STATED PROBLEM: Return all lines below containing the word "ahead".
** start **
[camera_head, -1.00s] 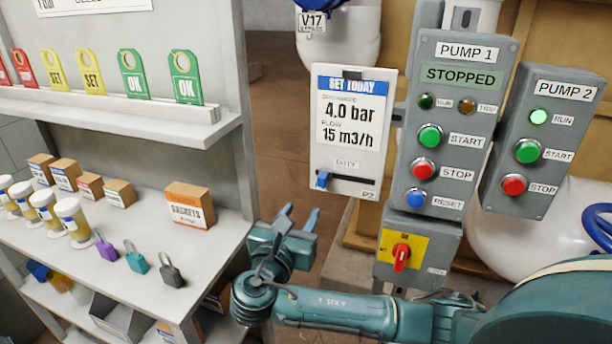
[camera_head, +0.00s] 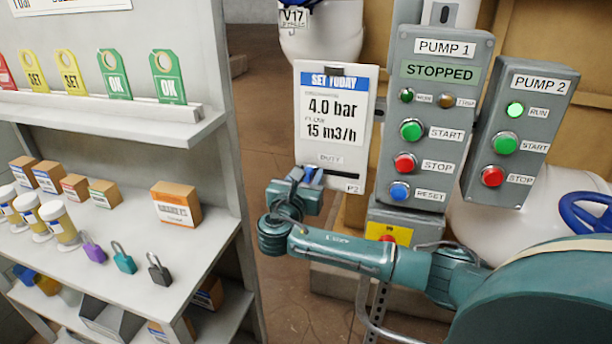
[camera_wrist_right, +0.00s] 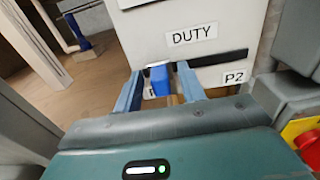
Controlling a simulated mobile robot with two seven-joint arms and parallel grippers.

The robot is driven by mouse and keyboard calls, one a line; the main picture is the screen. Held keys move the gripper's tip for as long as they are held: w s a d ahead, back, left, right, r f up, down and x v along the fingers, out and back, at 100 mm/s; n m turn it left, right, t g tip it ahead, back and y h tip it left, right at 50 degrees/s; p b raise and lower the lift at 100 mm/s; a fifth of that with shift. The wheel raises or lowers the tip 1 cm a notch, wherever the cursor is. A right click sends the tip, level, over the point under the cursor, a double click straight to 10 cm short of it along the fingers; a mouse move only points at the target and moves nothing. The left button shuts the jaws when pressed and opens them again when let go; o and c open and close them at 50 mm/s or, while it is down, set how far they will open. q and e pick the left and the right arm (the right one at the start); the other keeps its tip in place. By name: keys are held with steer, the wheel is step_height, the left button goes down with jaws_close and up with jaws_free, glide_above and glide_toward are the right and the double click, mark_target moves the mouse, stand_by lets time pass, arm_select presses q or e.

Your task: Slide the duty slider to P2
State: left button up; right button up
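The duty slider has a blue knob (camera_wrist_right: 159,80) at the left end of a black slot (camera_wrist_right: 222,57) in a white panel (camera_head: 336,120). The P2 label (camera_wrist_right: 234,78) is below the slot's right end. My right gripper (camera_wrist_right: 158,76) is open, one finger on each side of the knob. The right finger is very close to the knob; I cannot tell whether it touches. In the head view my right gripper (camera_head: 308,177) is at the panel's lower left and covers the slot's left end. My left gripper is not in view.
The grey Pump 1 box (camera_head: 436,120) stands right of the panel, with a yellow switch plate (camera_head: 389,232) below, partly behind my right arm. The Pump 2 box (camera_head: 520,135) is farther right. A shelf (camera_head: 130,262) with padlocks, jars and cartons stands on the left.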

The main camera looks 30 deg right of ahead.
** end **
COMPLETE RESPONSE:
The robot is driven by mouse and keyboard calls, one a line; the main picture is the screen. Held keys move the gripper's tip for as long as they are held: w s a d ahead, back, left, right, r f up, down and x v along the fingers, out and back, at 100 mm/s; n m turn it left, right, t g tip it ahead, back and y h tip it left, right at 50 degrees/s; p b raise and lower the lift at 100 mm/s; a fifth of that with shift. The wheel raises or lowers the tip 1 cm a notch, wherever the cursor is. A right click sends the tip, level, over the point under the cursor, a double click straight to 10 cm short of it along the fingers; a mouse move only points at the target and moves nothing. The left button shuts the jaws when pressed and opens them again when let go; o and c open and close them at 50 mm/s or, while it is down, set how far they will open. q and e pick the left and the right arm (the right one at the start); the other keeps its tip in place. By name: keys are held with steer, the wheel is step_height, the left button goes down with jaws_close and up with jaws_free, glide_above and glide_toward are the right and the double click, mark_target moves the mouse, stand_by lets time pass, arm_select presses q or e.
The main camera looks 30 deg right of ahead.

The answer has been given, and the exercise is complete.